'''

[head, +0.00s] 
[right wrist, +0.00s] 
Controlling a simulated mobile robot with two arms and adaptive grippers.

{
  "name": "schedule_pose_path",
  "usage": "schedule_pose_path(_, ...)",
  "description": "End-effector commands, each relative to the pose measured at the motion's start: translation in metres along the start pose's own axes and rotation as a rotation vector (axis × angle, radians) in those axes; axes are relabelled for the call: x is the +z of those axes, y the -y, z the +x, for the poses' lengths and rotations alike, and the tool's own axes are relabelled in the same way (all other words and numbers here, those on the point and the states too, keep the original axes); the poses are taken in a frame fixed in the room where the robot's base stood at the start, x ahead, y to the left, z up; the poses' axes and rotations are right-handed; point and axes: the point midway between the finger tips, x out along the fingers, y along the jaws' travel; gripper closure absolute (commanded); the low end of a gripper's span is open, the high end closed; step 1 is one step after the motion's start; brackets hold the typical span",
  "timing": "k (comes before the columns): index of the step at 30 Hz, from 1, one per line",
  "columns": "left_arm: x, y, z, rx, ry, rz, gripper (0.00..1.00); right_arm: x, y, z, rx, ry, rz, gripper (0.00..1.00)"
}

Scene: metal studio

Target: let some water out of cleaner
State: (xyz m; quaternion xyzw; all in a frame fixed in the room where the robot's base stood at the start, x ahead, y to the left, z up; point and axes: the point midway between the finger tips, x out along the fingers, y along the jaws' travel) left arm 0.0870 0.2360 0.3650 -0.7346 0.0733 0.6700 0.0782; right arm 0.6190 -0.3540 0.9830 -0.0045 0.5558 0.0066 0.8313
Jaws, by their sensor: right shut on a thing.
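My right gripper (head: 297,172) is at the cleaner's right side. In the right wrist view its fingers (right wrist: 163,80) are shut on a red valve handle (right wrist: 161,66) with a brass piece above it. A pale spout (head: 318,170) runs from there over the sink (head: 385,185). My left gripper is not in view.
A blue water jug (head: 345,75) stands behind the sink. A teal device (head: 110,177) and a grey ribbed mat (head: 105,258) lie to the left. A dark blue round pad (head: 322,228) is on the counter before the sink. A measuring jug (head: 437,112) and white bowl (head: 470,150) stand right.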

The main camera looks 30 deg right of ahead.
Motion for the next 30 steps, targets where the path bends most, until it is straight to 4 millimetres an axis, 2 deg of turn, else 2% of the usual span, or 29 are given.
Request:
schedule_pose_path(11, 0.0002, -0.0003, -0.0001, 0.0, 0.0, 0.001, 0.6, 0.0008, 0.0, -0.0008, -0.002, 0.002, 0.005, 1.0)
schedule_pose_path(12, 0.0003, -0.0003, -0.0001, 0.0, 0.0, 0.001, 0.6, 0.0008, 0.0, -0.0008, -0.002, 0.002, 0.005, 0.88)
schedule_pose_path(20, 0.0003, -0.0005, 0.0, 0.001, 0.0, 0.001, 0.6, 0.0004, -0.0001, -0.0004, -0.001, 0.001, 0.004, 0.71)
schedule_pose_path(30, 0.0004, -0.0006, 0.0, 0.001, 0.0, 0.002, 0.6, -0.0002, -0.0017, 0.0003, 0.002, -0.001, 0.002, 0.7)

'''
'''

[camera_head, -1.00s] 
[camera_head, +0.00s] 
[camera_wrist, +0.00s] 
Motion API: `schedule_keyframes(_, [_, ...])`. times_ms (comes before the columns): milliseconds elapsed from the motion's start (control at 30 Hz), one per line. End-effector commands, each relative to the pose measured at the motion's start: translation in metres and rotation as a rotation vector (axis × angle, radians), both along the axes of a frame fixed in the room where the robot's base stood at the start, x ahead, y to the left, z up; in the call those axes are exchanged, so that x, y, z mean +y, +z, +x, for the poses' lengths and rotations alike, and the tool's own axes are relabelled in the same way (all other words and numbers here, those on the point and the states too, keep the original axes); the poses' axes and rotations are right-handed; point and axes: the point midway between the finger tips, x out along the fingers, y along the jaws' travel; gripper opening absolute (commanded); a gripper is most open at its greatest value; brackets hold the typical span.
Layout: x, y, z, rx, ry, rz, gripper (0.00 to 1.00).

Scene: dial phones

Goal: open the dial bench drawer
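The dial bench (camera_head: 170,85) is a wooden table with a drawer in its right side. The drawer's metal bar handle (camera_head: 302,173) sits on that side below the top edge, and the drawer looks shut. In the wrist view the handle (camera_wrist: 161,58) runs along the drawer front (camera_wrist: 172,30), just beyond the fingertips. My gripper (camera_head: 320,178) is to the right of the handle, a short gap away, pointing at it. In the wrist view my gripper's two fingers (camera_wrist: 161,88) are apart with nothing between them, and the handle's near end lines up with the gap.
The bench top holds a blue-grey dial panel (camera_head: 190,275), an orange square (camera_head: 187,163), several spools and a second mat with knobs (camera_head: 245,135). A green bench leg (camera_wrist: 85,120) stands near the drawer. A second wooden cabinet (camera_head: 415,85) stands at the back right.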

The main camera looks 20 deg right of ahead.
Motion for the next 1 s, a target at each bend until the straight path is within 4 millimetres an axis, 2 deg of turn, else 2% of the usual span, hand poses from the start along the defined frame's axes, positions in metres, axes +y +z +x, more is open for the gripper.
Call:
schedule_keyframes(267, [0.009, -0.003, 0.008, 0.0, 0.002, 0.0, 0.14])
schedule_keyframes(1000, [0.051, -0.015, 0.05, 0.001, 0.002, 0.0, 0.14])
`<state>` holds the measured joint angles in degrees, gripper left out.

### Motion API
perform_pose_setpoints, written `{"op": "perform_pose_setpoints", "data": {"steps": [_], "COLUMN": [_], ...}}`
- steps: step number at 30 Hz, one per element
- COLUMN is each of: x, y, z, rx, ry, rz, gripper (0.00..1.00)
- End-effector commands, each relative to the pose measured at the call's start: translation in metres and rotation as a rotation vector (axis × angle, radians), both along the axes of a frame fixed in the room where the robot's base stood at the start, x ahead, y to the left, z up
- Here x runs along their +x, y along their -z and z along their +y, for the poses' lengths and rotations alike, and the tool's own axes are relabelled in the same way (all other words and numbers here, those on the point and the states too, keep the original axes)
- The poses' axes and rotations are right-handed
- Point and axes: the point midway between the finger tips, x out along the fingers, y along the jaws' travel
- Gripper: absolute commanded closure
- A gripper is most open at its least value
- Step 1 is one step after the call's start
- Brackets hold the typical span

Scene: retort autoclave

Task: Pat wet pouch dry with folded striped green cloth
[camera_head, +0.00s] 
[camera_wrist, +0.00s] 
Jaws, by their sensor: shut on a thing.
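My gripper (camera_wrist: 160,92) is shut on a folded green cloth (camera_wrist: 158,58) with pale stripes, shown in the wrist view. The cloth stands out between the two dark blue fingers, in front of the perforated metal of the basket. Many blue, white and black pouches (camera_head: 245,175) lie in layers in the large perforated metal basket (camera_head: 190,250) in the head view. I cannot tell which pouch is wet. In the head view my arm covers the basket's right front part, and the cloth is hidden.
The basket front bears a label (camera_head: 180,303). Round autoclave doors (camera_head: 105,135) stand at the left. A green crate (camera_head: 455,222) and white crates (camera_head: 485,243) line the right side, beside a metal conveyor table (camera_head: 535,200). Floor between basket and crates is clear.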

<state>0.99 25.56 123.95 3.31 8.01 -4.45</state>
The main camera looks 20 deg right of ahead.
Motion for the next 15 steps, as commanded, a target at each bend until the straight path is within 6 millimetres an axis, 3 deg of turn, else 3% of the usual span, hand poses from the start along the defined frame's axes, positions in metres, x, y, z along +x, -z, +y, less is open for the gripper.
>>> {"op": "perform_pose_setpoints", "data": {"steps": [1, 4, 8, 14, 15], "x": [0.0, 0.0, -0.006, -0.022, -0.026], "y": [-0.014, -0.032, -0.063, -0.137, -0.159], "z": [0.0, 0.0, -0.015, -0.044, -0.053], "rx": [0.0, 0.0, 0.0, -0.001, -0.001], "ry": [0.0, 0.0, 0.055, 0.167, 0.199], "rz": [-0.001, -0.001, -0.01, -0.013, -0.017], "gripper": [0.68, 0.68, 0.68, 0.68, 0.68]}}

'''

WHAT IS NEEDED: Make a copy of each line that contains the string "Scene".

THE OUTPUT:
Scene: metal studio
Scene: dial phones
Scene: retort autoclave

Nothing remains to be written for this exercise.